Devices implementing methods according to these disclosures can comprise hardware, firmware and/or software, and can take any of a variety of form factors. Some examples of such form factors include general purpose computing devices such as servers, rack mount devices, desktop computers, laptop computers, and so on, or general purpose mobile computing devices, such as tablet computers, smart phones, personal digital assistants, wearable devices, and so on. Functionality described herein also can be embodied in peripherals or add-in cards. Such functionality can also be implemented on a circuit board among different chips or different processes executing in a single device, by way of further example.

The instructions, media for conveying such instructions, computing resources for executing them, and other structures for supporting such computing resources are means for providing the functions described in these disclosures.

Although a variety of examples and other information was used to explain aspects within the scope of the appended claims, no limitation of the claims should be implied based on particular features or arrangements in such examples, as one of ordinary skill would be able to use these examples to derive a wide variety of implementations. Further and although some subject matter may have been described in language specific to examples of structural features and/or method steps, it is to be understood that the subject matter defined in the appended claims is not necessarily limited to these described features or acts. For example, such functionality can be distributed differently or performed in components other than those identified herein. Rather, the described features and steps are disclosed as examples of components of systems and methods within the scope of the appended claims.

Claims

1. A machine learning integration tool, comprising:

memory having computer-readable instructions stored therein; and

one or more processors configured to execute the computer-readable instructions to: execute a workflow associated with a machine learning process; determine, during execution of the machine learning process, that non-automated feedback is required; generate a virtual input unit for receiving the non-automated feedback; modify raw data used for the machine learning process with the non-automated feedback to yield updated data; and complete the machine learning process using the updated data.

2. The machine learning integration tool of claim 1, wherein the one or more processors are configured to determine that the non-automated feedback is required when an output of the machine learning process does not meet a threshold.

3. The machine learning integration tool of claim 2, wherein the threshold is one of an accuracy threshold and a confidence threshold.

4. The machine learning integration tool of claim 1, wherein the virtual input unit is one a text message, an electronic mail message or an online advertisement.

5. The machine learning integration tool of claim 1, wherein the one or more processors are configured to determine that the non-automated feedback is required during one or more of a training data generation phase of the machine learning process, a model tuning phase of the machine learning process, and a model validation phase of the machine learning process.

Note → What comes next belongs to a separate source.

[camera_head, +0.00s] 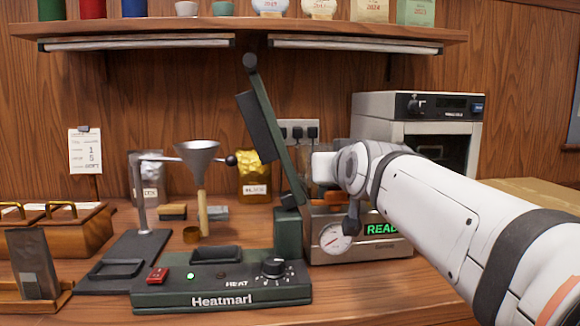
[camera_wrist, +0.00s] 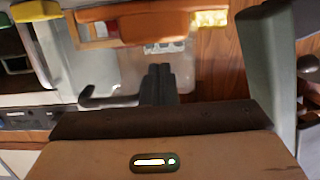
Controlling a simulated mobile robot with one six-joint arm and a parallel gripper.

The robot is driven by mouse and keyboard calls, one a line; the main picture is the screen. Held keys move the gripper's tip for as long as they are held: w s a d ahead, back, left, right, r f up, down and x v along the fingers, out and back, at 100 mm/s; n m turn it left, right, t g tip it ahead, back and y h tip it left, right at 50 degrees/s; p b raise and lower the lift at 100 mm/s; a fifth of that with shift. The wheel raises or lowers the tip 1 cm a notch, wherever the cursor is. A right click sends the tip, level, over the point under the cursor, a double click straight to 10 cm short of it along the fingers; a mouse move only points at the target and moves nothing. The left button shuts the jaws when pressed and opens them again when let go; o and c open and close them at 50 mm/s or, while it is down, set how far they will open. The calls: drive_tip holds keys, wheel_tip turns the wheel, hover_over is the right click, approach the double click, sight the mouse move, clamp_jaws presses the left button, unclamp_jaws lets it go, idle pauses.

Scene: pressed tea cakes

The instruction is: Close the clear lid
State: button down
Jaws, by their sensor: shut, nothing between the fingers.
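A pale, see-through panel, which looks like the clear lid (camera_wrist: 120,68), shows in the wrist view just past my fingertips. In the head view a faint clear panel (camera_head: 340,150) stands upright behind my wrist, above the metal box with the green "READ…" display (camera_head: 383,229); my arm covers much of it. My gripper (camera_wrist: 160,70) is shut and empty, its dark fingers pointing at the panel. I cannot tell whether they touch it. In the head view the fingers are not clearly seen. An orange part (camera_wrist: 153,26) lies beyond the fingers.
A green sealer marked "Heatmarl" (camera_head: 222,283) stands in front, its arm raised (camera_head: 275,130) close to the left of my wrist. A funnel stand (camera_head: 198,155) is further left. A white cabinet (camera_head: 378,128) is behind my arm. A shelf (camera_head: 240,33) runs overhead.

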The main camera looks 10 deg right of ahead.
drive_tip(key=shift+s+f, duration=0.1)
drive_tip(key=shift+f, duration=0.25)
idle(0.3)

6. The machine learning integration tool of claim 1, wherein the one or more processors are configured to execute the computer-readable instructions to transform the non-automated feedback by pre-processing and validating the non-automated feedback.

7. The machine learning integration tool of claim 1, wherein the one or more processors are configured to execute the computer-readable instructions to analyze effectiveness of the non-automated feedback based on metadata collected in association with the non-automated feedback.

8. One or more non-transitory computer-readable media comprising computer-readable instructions, which when executed by one or more processors of a machine learning orchestration system, cause the machine learning orchestration system to:

execute a workflow associated with a machine learning process;

determine, during execution of the machine learning process, that non-automated feedback is required;

generate a virtual input unit for receiving the non-automated feedback;

modify raw data used for the machine learning process with the non-automated feedback to yield updated data; and

complete the machine learning process using the updated data.

9. The one or more non-transitory computer-readable media of claim 8, wherein the execution of the computer-readable media by one or more processors further cause the machine learning orchestration system to determine that the non-automated feedback is required when an output of the machine learning process does not meet a threshold.

10. The one or more non-transitory computer-readable media of claim 9, wherein the threshold is one of an accuracy threshold and a confidence threshold.

11. The one or more non-transitory computer-readable media of claim 8, wherein the virtual input unit is one a text message, an electronic mail message or an online advertisement.

12. The one or more non-transitory computer-readable media of claim 8, wherein the execution of the computer-readable media by one or more processors further cause the machine learning orchestration system to determine that the non-automated feedback is required during one or more of a training data generation phase of the machine learning process, a model tuning phase of the machine learning process, and a model validation phase of the machine learning process.

13. The one or more non-transitory computer-readable media of claim 8, wherein the execution of the computer-readable media by one or more processors further cause the machine learning orchestration system to transform the non-automated feedback by pre-processing and validating the non-automated feedback.

14. The one or more non-transitory computer-readable media of claim 8, wherein the execution of the computer-readable media by one or more processors further cause the machine learning orchestration system to analyze effectiveness of the non-automated feedback based on metadata collected in association with the non-automated feedback.

15. A machine learning method comprising:

executing a workflow associated with a machine learning process;

determining, during execution of the machine learning process, that non-automated feedback is required;

generating a virtual input unit for receiving the non-automated feedback;

modifying raw data used for the machine learning process with the non-automated feedback to yield updated data; and

completing the machine learning process using the updated data.

16. The method of claim 15, wherein the non-automated feedback is required when an output of the machine learning process does not meet a threshold.

17. The method of claim 16, wherein the threshold is one of an accuracy threshold and a confidence threshold.

18. The method of claim 15, wherein the virtual input unit is one a text message, an electronic mail message or an online advertisement.

19. The method of claim 15, wherein the non-automated feedback is required during one or more of a training data generation phase of the machine learning process, a model tuning phase of the machine learning process, and a model validation phase of the machine learning process.

20. The method of claim 16, further comprising:

analyzing effectiveness of the non-automated feedback based on metadata collected in association with the non-automated feedback.